Previously we learned to use apply_ufunc on simple functions that acted element by element.

Here we move on to slightly more complex functions like np.mean that can act along a subset of an input array’s dimensions.

Such operations involve the concept of “core dimensions”.

Our learning goals are:

  • Learn how to identify “core dimensions” for the function you’re applying.

  • Learn that “core dimensions” are automatically moved or transposed to the end of the array.

Introduction#

For using more complex operations that consider some array values collectively, it’s important to understand the idea of core dimensions.

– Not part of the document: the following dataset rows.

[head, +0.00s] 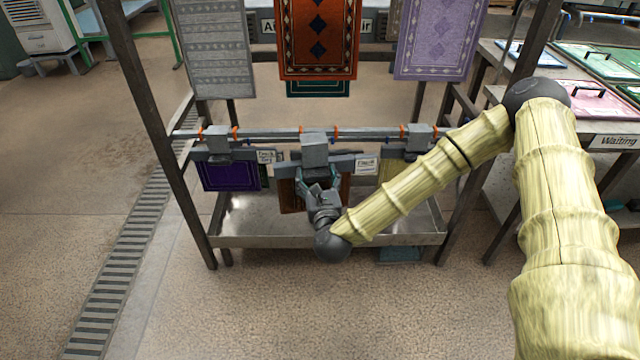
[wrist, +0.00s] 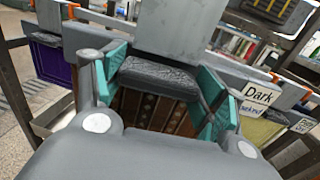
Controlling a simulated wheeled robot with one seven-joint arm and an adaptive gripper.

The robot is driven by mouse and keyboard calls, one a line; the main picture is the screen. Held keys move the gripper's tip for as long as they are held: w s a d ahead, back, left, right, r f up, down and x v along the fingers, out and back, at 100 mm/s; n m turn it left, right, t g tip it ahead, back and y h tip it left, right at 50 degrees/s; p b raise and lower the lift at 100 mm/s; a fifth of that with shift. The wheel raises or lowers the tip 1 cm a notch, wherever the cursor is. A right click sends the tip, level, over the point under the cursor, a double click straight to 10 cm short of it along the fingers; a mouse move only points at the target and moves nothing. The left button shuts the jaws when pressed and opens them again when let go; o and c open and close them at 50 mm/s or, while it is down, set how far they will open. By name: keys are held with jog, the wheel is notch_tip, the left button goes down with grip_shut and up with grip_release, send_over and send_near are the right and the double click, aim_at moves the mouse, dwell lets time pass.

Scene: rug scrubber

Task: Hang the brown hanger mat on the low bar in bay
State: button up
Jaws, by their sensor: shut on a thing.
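The brown hanger mat (head: 288,196) hangs upright from a grey hanger in the middle of the bay, partly hidden behind my gripper (head: 318,190). In the wrist view, my gripper (wrist: 165,82) has its teal-padded fingers on either side of the dark grip of the hanger, with the patterned brown mat (wrist: 150,108) below. The hanger's grey block (head: 314,150) overlaps the low bar (head: 270,134) in the head view. I cannot tell whether its hook rests on the bar or is just in front of it.
A purple mat (head: 229,176) hangs left on the low bar and an olive mat (head: 392,171) right, both close by. Orange markers divide the bar. Larger rugs, including an orange one (head: 318,40), hang above. A metal tray (head: 270,240) lies below. A table with mats stands right.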

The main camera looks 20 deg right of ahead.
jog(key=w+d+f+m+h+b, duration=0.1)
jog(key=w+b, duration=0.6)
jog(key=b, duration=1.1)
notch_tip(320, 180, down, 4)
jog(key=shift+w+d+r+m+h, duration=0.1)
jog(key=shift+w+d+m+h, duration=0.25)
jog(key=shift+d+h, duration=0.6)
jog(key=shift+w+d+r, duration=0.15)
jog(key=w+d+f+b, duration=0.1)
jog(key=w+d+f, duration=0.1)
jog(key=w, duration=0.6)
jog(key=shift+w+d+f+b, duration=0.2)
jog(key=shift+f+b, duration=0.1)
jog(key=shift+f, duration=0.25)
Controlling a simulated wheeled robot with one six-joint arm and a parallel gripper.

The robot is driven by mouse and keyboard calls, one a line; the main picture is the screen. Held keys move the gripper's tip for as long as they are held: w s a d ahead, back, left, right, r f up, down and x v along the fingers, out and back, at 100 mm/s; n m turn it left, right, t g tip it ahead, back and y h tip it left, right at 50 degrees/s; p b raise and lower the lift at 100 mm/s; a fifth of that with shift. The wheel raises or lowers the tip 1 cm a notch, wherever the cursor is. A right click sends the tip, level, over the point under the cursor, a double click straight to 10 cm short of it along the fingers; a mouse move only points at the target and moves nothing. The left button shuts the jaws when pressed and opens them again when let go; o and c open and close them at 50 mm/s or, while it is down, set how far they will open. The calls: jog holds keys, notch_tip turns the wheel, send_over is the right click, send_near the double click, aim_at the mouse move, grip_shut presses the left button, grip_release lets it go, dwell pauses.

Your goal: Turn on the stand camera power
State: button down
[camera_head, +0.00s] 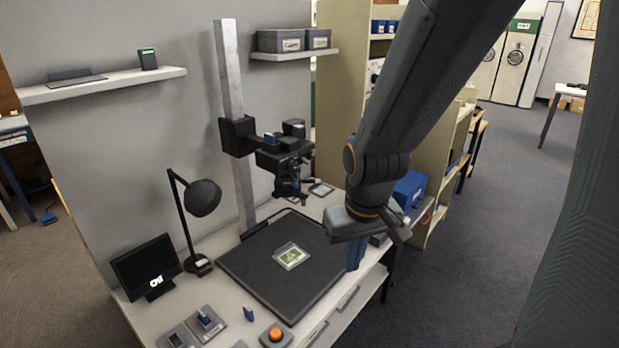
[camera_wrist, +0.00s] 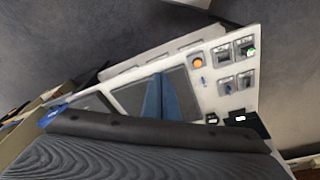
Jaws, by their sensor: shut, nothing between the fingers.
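The stand camera (camera_head: 285,158) is a black unit on a metal column (camera_head: 230,90) above a dark baseboard (camera_head: 247,272). Small grey control panels lie at the front left of the table, one with a blue lever (camera_head: 205,318). The wrist view shows several such panels at the right, one (camera_wrist: 245,47) with a green spot. I cannot tell which one powers the camera. My gripper (camera_head: 353,268) is shut and empty, blue fingers pointing down over the right side of the board. Its fingers (camera_wrist: 157,77) also show in the wrist view, apart from the panels.
An orange button (camera_head: 275,334) sits on the front table edge. A small blue piece (camera_head: 249,314) stands beside it. A lit monitor (camera_head: 147,267) and a black lamp (camera_head: 202,198) stand at the left. A green card (camera_head: 290,257) lies on the board. Carpet is clear at right.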

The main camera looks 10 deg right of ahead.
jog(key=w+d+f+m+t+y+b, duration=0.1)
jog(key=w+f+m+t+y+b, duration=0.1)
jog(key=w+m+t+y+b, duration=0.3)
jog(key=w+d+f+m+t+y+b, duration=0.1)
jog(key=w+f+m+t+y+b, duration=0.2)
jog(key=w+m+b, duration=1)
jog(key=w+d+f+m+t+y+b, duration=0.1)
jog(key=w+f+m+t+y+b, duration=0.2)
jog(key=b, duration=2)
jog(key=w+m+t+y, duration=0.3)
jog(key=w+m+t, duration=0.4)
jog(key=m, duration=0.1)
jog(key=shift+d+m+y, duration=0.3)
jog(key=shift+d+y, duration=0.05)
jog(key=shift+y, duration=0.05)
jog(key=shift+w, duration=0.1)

Usually, they correspond to the fundamental dimensions over which an operation is defined, e.g., the summed axis in np.sum. One way to think about core dimensions is to consider the smallest dimensionality of data that the function acts on.

Important

A good clue that core dimensions are needed is the presence of an axis argument on the corresponding NumPy function.

Setup#

%xmode minimal

import numpy as np
import xarray as xr

# limit the amount of information printed to screen
xr.set_options(display_expand_data=False)
np.set_printoptions(threshold=10, edgeitems=2)
Exception reporting mode: Minimal

Let’s load a dataset

ds = xr.tutorial.load_dataset("air_temperature")
ds
<xarray.Dataset>
Dimensions:  (lat: 25, time: 2920, lon: 53)
Coordinates:
  * lat      (lat) float32 75.0 72.5 70.0 67.5 65.0 ... 25.0 22.5 20.0 17.5 15.0
  * lon      (lon) float32 200.0 202.5 205.0 207.5 ... 322.5 325.0 327.5 330.0
  * time     (time) datetime64[ns] 2013-01-01 ... 2014-12-31T18:00:00
Data variables:
    air      (time, lat, lon) float32 241.2 242.5 243.5 ... 296.5 296.2 295.7
Attributes:
    Conventions:  COARDS
    title:        4x daily NMC reanalysis (1948)
    description:  Data is from NMC initialized reanalysis\n(4x/day).  These a...
    platform:     Model
    references:   http://www.esrl.noaa.gov/psd/data/gridded/data.ncep.reanaly...

Reducing with np.mean#

Let’s write a function that computes the mean along time for a provided xarray object.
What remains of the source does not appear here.